I put that aside and just went about my business – having called on several neighbors who did have lots of growth crawling onto the sidewalk to ask what they were going to do about the police notices they received! Turns out – they didn’t receive any. Who did? The African American family against whom one of the newest arrivals in that vaunted Harvard Square community complained because they were appalled that living in such a house was a family that would destroy the reason they moved to such a prestigious neighborhood.
My garden was hacked up pretty good over the winter – don’t know by who. But, to be perfectly immodest, thanks to my gardening skills I was able to pull it back together. I would have preferred to take this spring and summer as times to bring the garden to the next level, but I could not do both.
Looking out my window with my morning cup of coffee, I see the neighbors go by walking their dogs. They don’t take their dogs to the bathroom in front or in back of their own homes, a small number bring their dogs to crap in my garden.
This particular morning there was a new neighbor with his dog – a very beautiful toy dog with long black hair with white hair at the tips. I watched as he put his dog in my garden so the dog could have its morning bowel movement and he would not have to pick up the shit. A set-up for what? To complain about how foul the African American home smells? I couldn’t let that continue so I went outside to say you really can’t let your dog crap in other peoples gardens. According to my information that is called “Criminal Trespass” and also violates a City of Cambridge ordinance that says you must pick up your own dog’s shit and not leave it on the sidewalk or anyplace else, especially you cannot allow your dog to crap in a neighbor’s garden. The same dog when walked by a young woman seems to be trained to crap in my garden, as does a bull dog walked by a middle aged woman who will not make anyplace else. If I am outside the dog pulls back on his leash because he wants to crap where he always does, but he can’t with me glaring at both of them.
When I went outside to meet my new neighbor and ask that he not put his dog in my garden, it is not a dog toilet, he went off on an ugly tangent, demanding I clear the sidewalk of the horrible stuff overgrowing its boundaries and I realized during the exchange that this was the person who filed the police complaint against us. Imagine my surprise. Imagine also my shock when he lunged at me in a very physically threatening way and slammed his foot down on the sidewalk barely missing my delicate toes by less than an inch. I had to reflect a moment – am I still in Harvard Square or is this some other neighborhood I’ve wandered into. After 37 years as a part of this community this was a first.

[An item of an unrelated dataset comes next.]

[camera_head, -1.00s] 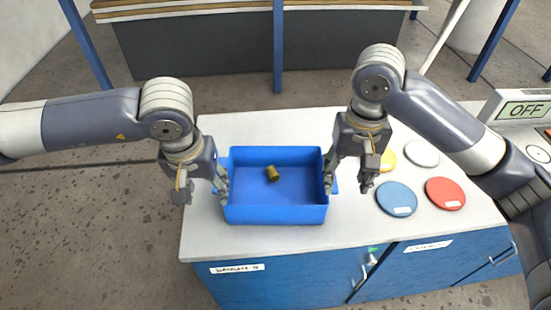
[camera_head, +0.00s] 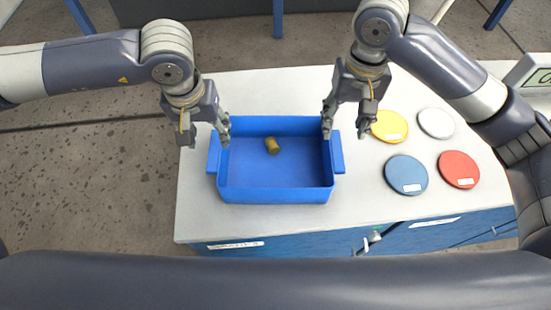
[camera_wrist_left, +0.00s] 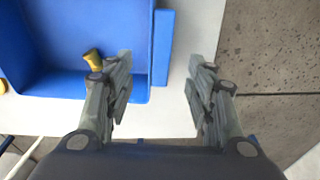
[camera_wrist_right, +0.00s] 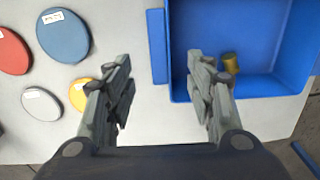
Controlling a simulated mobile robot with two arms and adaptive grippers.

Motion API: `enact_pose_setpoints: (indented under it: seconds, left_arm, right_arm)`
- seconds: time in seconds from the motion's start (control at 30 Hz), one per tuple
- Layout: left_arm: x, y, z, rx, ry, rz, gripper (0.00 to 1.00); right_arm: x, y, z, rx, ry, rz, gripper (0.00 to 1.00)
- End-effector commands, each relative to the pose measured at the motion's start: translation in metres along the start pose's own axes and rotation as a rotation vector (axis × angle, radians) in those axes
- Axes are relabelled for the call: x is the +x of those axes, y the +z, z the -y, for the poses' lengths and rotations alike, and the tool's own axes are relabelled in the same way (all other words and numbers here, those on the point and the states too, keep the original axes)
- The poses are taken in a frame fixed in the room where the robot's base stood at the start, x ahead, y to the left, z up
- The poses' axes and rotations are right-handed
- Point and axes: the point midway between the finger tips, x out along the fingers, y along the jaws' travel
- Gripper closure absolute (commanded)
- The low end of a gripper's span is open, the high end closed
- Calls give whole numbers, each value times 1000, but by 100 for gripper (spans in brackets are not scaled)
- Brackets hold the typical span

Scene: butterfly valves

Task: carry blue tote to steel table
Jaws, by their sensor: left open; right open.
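The blue tote (camera_head: 275,196) sits upright on a white-topped counter (camera_head: 268,223), with a side handle at each end. A small brass-coloured cylinder (camera_head: 272,145) lies inside it. My left gripper (camera_head: 204,131) is open and empty at the tote's left end, seemingly above the left handle (camera_head: 213,153). In the left wrist view that handle (camera_wrist_left: 163,48) appears between the spread fingers. My right gripper (camera_head: 346,122) is open and empty by the right handle (camera_head: 337,152). The right wrist view shows that handle (camera_wrist_right: 157,47) between the fingers. I cannot identify the steel table.
Blue (camera_head: 406,174), red (camera_head: 459,169), yellow (camera_head: 389,126) and white (camera_head: 436,123) discs lie on the counter right of the tote. A box (camera_head: 530,75) with a display stands at the far right. Grey floor (camera_head: 90,190) is open to the left.

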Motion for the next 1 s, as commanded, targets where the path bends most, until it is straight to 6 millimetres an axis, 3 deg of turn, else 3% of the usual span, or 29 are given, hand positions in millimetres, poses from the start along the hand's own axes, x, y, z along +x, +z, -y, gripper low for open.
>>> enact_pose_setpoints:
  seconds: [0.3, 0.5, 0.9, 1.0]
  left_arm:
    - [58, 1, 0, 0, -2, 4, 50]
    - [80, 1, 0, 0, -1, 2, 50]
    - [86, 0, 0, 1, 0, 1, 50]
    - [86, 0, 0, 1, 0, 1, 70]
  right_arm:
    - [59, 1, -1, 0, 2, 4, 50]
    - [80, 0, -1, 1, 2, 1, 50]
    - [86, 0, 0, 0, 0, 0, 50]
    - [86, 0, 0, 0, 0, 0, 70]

My new neighbor, so riled up about my garden overstepping its boundaries is apparently the owner of one of the “Temples of Wealth and Money” recently created out of a very lovely historical home built in Harvard Square many decades ago and presently looking as though it ran away from Wellesley because it wanted the prestige of settling into Harvard Square. Anything historical about the architecture having been completely wiped out and replaced with that NorthAmerican/Scandinavian cultural style. It is complete with outsized outdoor grill and all the accoutrements that accompany such a house. The garden, which took the last owner decades to develop was wiped out by a bull dozer, as I watched and cringed, as was a beautiful, very old tree which was a part of the “Sacred Indian Circle” of trees in this area. (Isn’t that a no-no in Cambridge?) Can one cross the palms of someone in government and then take an ax to the beautiful old trees?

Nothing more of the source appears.